Task description:
Return every line of the data below that includes the string "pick".

++++

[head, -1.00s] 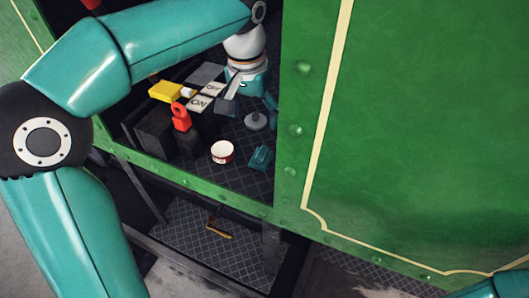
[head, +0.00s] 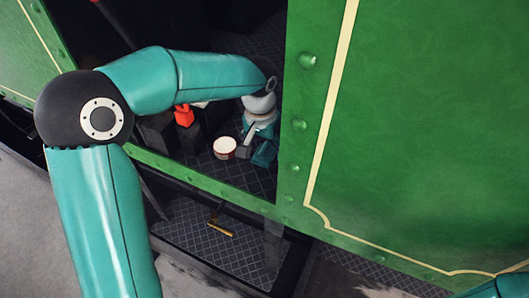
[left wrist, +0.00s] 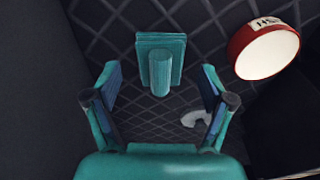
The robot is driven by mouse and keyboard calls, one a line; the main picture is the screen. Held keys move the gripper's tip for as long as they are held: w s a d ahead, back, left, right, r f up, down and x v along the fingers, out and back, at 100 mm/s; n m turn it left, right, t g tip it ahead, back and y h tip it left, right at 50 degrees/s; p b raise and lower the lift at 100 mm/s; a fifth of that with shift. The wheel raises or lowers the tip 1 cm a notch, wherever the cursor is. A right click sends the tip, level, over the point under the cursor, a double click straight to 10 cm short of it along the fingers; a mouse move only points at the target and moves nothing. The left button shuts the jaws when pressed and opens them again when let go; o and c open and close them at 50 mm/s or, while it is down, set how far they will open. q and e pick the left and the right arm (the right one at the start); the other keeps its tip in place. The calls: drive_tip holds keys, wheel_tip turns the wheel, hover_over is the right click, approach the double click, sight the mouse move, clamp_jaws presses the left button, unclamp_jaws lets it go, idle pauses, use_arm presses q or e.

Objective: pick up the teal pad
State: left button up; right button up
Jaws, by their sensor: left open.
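The teal pad (head: 264,154) lies on the dark ribbed floor inside the green tram's doorway. In the left wrist view the teal pad (left wrist: 161,62) shows a squarish plate with a round stub, ahead of and between the fingers. My left gripper (head: 256,138) is beside and above it in the head view, and it also shows in the left wrist view (left wrist: 160,86) with its fingers spread and nothing between them. The fingers seem apart from the pad; the exact gap is unclear. My right gripper is out of view.
A round red and cream tin (head: 224,148) stands left of the pad and also shows in the left wrist view (left wrist: 264,50). A pale curved object (left wrist: 196,118) lies on the floor. A red item (head: 184,115) is farther left. The green side wall (head: 420,130) bounds the doorway's right.

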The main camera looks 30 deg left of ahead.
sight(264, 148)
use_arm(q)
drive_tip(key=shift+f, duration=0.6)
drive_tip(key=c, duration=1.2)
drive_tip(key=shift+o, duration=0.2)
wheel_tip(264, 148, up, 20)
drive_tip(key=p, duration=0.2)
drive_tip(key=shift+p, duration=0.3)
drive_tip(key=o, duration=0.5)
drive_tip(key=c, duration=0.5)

++++

Full output:
The robot is driven by mouse and keyboard calls, one a line; the main picture is the screen. Held keys move the gripper's tip for as long as they are held: w s a d ahead, back, left, right, r f up, down and x v along the fingers, out and back, at 100 mm/s; n m turn it left, right, t g tip it ahead, back and y h tip it left, right at 50 degrees/s; p b raise and lower the lift at 100 mm/s; a fifth of that with shift. The wheel raises or lowers the tip 1 cm a notch, wherever the cursor is. A right click sends the tip, level, over the point under the cursor, a double click straight to 10 cm short of it along the fingers; a mouse move only points at the target and moves nothing. The left button shuts the jaws when pressed and opens them again when let go; o and c open and close them at 50 mm/s or, while it is down, set how far they will open. q and e pick the left and the right arm (the right one at the start); the other keeps its tip in place. The calls: drive_tip holds keys, wheel_tip turns the wheel, hover_over is the right click, approach the double click, sight the mouse move, clamp_jaws presses the left button, unclamp_jaws lets it go, idle pauses, use_arm presses q or e.
Objective: pick up the teal pad

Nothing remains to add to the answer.